A Ghost You Can’t See

The room is dark and I have intentionally positioned myself where I can’t be seen.

I know more people here than I expected but still not nearly as many as if I was…elsewhere.

Gordon Lightfoot is singing about a ghost you can’t see but I am the only one who can hear his voice because the song isn’t playing anywhere but inside my head.

Judean Desert- Jerusalem Burns

I may be in a dark room in Texas and there may be people around, but every Tisha B’Av my mind automatically moves to the summer of ’85.

We’re in the Judean desert in the hills overlooking Jerusalem and listening to Eicha. The Lamentations echo and inside my mind I hear and see things.

Jerusalem burns, soldiers run through the streets killing and burning but there is no warmth in this fire.

It happened long before I was born. It was ancient when my great-great-great grandfather was a baby but something about this telling captures me like no time before.

She weeps, yea, she weeps in the night, and her tears are on her cheek; she has no comforter among all her lovers; all her friends have betrayed her; they have become her enemies.

Back in present times I seek out community to share in the telling but find I don’t have it in me to talk, at least not at this moment.

This morning I heard my cousin died and the echoes of the time we spent together moves through my mind.

He would have been 59 upon his next birthday but in my mind he is almost always younger.

That is because he and his little brother spent lots of time with my family. In some ways they were the closest thing I had to older brothers.

When they talk about me as a baby or said they remembered when I was born I knew it wasn’t an exaggeration because they were always around and I spent a lot of time wishing I was old enough to hang out with them.

They were much older but they liked playing video games and wouldn’t blow me off when I would try to tell them my stories.

It is funny thinking about how I thought of them as being much older and now, well I think about how damn young 59 is.

That is the funny thing about age, eventually you begin to catch up at least in the sense that if you stick around long enough you do all that adult stuff and you get a chance to relate to the old folks in a way you couldn’t before.

Facebook & Family

My head is swimming in memories still and some very powerful feelings are so close to the surface I am extra cautious about interacting with some people.

Part of me is tempted to say exactly what I think and to spell some stuff out but another part is holding back and that is the voice I am listening to…for now.

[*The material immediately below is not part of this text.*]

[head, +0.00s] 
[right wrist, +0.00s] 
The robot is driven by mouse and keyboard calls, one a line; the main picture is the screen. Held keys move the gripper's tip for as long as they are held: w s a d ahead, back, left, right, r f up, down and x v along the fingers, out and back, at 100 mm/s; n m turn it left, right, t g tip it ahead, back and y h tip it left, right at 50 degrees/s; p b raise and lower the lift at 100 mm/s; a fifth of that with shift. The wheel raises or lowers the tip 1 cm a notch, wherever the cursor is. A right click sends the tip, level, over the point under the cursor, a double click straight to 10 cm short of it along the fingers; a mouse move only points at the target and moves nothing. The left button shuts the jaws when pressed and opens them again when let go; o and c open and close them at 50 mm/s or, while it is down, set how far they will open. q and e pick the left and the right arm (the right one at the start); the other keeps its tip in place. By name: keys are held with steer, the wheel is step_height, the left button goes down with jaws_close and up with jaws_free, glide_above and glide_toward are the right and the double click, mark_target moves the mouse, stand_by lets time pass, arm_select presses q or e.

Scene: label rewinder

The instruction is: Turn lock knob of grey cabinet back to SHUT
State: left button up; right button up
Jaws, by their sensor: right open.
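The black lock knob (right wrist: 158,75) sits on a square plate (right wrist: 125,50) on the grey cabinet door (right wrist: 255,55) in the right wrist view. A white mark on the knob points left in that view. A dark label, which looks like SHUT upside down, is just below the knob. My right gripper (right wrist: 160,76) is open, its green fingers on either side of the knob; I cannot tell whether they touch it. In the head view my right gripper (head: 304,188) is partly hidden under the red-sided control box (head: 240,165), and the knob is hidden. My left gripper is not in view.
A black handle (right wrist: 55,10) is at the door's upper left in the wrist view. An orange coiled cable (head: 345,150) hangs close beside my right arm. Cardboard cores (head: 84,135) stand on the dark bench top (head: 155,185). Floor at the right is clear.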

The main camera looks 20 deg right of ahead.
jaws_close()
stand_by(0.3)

Better to stay in the back where I can see and not be seen. Better to give myself time to just think about it all.

Time to think about Facebook and Family.

Facebook enabled my cousin and I to get to know each other in a way that we might not have otherwise done.

Some of it is because it provided a venue in which to see what sort of hobbies and thoughts we might share with the world.

It also provided us with an opportunity to play Words With Friends and though it might sound silly, I loved playing against him.

He was an exceptional challenge and would come up with words that I had never heard or and or was barely familiar with.

You have to understand that I buy books about unusual words and read them. I sometimes grab a dictionary and just flip through it for fun so it is unusual for me not to recognize a word or be able to define it.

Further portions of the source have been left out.